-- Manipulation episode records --
** BEGIN **

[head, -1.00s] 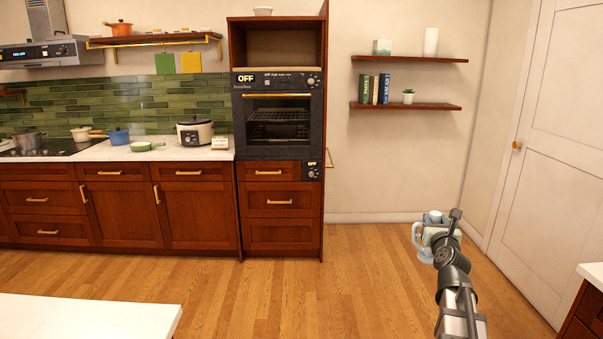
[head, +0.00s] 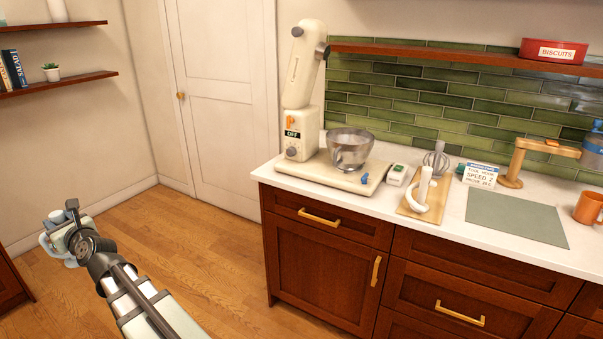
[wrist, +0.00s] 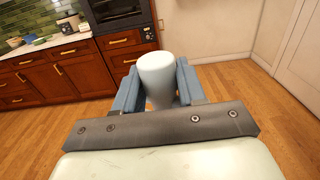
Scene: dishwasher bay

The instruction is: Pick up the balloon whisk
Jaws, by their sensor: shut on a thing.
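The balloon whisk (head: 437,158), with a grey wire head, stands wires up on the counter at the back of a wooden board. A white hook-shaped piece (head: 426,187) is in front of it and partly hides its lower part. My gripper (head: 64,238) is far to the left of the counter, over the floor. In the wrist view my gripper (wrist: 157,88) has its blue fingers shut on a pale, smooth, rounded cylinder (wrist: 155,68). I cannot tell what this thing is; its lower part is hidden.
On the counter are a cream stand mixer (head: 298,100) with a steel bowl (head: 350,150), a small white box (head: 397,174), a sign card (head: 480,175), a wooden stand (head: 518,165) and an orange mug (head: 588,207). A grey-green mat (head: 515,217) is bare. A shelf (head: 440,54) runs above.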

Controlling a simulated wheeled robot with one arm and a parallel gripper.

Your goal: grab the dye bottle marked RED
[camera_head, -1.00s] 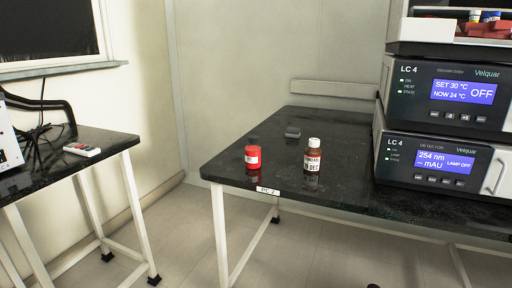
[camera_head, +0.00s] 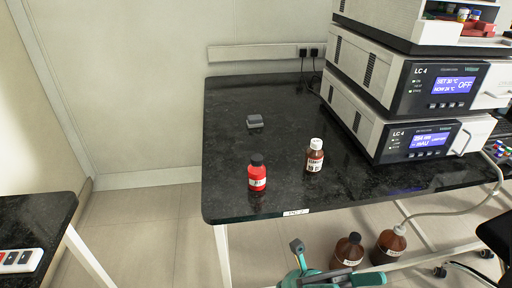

** END **

-- WHAT IS ASKED --
Take the material above and output only the lines from the one that contains "Jaws, by their sensor: shut on a thing." through the one that contains "[camera_head, -1.00s]", ends included and images left out.

-- RESULT --
Jaws, by their sensor: shut on a thing.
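The balloon whisk (head: 437,158), with a grey wire head, stands wires up on the counter at the back of a wooden board. A white hook-shaped piece (head: 426,187) is in front of it and partly hides its lower part. My gripper (head: 64,238) is far to the left of the counter, over the floor. In the wrist view my gripper (wrist: 157,88) has its blue fingers shut on a pale, smooth, rounded cylinder (wrist: 155,68). I cannot tell what this thing is; its lower part is hidden.
On the counter are a cream stand mixer (head: 298,100) with a steel bowl (head: 350,150), a small white box (head: 397,174), a sign card (head: 480,175), a wooden stand (head: 518,165) and an orange mug (head: 588,207). A grey-green mat (head: 515,217) is bare. A shelf (head: 440,54) runs above.

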Controlling a simulated wheeled robot with one arm and a parallel gripper.

Your goal: grab the dye bottle marked RED
[camera_head, -1.00s] 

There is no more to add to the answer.